Hit by AMD lockup?

A forum just for SPCR's folding team... by request.

Moderators: NeilBlanchard, Ralf Hutter, sthayashi, Lawrence Lee

Post Reply
Zyzzyx
Friend of SPCR
Posts: 1063
Joined: Mon Dec 23, 2002 12:55 pm
Location: Richland, WA
Contact:

Hit by AMD lockup?

Post by Zyzzyx » Wed Jan 28, 2004 8:10 am

Looks like my server was, last night. Its an AMD 1.4 Palomino. Can't be having that lock up and hang on me. Its my web server and mail server.

So, instead of taking it out of production completely, I've just removed the SSE flag for now. Need to double check, but I think it was the forced SSE causing the AMD lockups.

Durnit, and it was my best producer too.

mas92264
Patron of SPCR
Posts: 659
Joined: Fri Sep 26, 2003 5:26 pm
Location: Palm Springs, CA, USA

Post by mas92264 » Wed Jan 28, 2004 8:23 am

Yeah, the Palominos aren't supposed to lock up when using sse. I only have one folding (for a couple of months now) with sse and I don't think it ever has locked up. Some of my Tbreds and Bartons lock up once or twice a week, others rarely.

Weird deal. AMD is supposed to be working on this specific issue now. No recent news, tho.

M

Zyzzyx
Friend of SPCR
Posts: 1063
Joined: Mon Dec 23, 2002 12:55 pm
Location: Richland, WA
Contact:

Post by Zyzzyx » Wed Jan 28, 2004 9:01 am

This is really about the third or fourth time its locked up. Only the first time I noticed that FAH started on a new WU. Went to bed it had 14 hours left. Rebooted it this morning, downloaded a new WU.

I'll double check, but I'm durn sure that its a Palomino core.

mas92264
Patron of SPCR
Posts: 659
Joined: Fri Sep 26, 2003 5:26 pm
Location: Palm Springs, CA, USA

Post by mas92264 » Wed Jan 28, 2004 9:38 am

Did you lose a partially completed wu? I never have lost a wu due to a lock up.

Palomino is model 6.

M

Zyzzyx
Friend of SPCR
Posts: 1063
Joined: Mon Dec 23, 2002 12:55 pm
Location: Richland, WA
Contact:

Post by Zyzzyx » Wed Jan 28, 2004 10:00 am

Yeah, looks like I did.

The fun part is I could have other problems instead. :( Dunno for sure.

mas92264
Patron of SPCR
Posts: 659
Joined: Fri Sep 26, 2003 5:26 pm
Location: Palm Springs, CA, USA

Post by mas92264 » Wed Jan 28, 2004 10:29 am

If it was me, I would look somewhere other than sse. Probably a good idea to leave it off for now, just to see what the deal is.
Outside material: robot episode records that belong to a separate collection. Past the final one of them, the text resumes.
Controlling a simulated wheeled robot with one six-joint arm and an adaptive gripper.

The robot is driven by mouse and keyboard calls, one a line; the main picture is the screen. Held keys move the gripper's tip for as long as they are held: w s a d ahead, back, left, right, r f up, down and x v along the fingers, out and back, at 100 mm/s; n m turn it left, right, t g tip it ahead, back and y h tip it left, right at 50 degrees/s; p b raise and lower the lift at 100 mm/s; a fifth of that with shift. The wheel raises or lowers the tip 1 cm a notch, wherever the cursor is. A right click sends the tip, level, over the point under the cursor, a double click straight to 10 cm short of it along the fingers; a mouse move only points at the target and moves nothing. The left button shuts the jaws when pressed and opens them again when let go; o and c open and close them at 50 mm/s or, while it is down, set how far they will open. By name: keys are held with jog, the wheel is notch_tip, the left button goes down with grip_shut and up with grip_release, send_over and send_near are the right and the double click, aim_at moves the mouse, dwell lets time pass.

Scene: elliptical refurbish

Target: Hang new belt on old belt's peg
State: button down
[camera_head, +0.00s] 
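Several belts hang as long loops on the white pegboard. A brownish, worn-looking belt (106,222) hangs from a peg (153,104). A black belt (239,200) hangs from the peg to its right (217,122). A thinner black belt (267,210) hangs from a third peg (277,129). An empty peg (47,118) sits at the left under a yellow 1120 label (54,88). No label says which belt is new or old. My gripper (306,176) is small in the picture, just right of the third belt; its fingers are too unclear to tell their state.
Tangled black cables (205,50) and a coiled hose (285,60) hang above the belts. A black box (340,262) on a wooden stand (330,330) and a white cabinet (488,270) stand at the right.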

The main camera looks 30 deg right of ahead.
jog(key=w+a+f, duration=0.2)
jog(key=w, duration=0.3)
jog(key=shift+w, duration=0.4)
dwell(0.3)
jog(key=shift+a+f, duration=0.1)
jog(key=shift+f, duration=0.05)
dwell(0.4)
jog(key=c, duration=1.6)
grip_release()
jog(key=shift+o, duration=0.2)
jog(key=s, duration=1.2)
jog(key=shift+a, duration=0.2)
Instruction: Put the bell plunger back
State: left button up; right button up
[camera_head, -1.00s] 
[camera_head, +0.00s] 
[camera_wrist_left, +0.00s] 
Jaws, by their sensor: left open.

Ain't trouble shooting a blast? One of the ofc file servers was locking up nearly every day and over a period of a few weeks, I replaced every part in the box. Never did figure out exactly what the problem was, although the cat 5 wall socket had some crossed wires :oops: .

ColdFlame
Posts: 451
Joined: Wed May 21, 2003 9:39 pm
Location: Somewhere in Time

Post by ColdFlame » Wed Jan 28, 2004 7:31 pm

My Palomino locked up on a particular WU consistently so I don't know who came up with the notion that Palominos don't lock up. It would also seem that they reused SSE implementation in all CPUs since Palomino so I'd assume they all should lock the same.

Now, when I had the lock up, I'd just remove that particular WU and make sure I get another one from the assignment server. No problem ever since.

Additionally, I hope you know (I know you do :) ) that SSE boosts your PPW by something like x2.

haysdb
Patron of SPCR
Posts: 2425
Joined: Fri Aug 29, 2003 11:09 pm
Location: Earth

Post by haysdb » Wed Jan 28, 2004 7:34 pm

My Linux server locked up two or three times during a period of a couple of days, so I removed -forcesse and it hasn't locked up since. Whether this was because of SSE directly, or a side-effect (perhaps thermal related), I don't know, but one thing is certain, when the server does down, that's A BAD THING.


[I THOUGHT my server had a T'bred in it, so last night I took it apart to put in an 1800+ Palomino, but it turned out the cpu it had in it already WAS a Palomino. I replaced the cpu anyway since, if I have to turn SSE off, it might as well be on my slowest cpu. I also discovered two other things: 1) the "grill" surrounding the heatpipes was somewhat "caked" with dust. 2) I had failed to remove the plastic coating from the copper shim surrounding the cpu die. These two factors certainly weren't helping anything.]

David

Zyzzyx
Friend of SPCR
Posts: 1063
Joined: Mon Dec 23, 2002 12:55 pm
Location: Richland, WA
Contact:

Post by Zyzzyx » Wed Jan 28, 2004 10:17 pm

My 1700 TBred just locked up too. It seems to do so about once/month. Since its mostly just my media server, I don't really mind too much.

Post Reply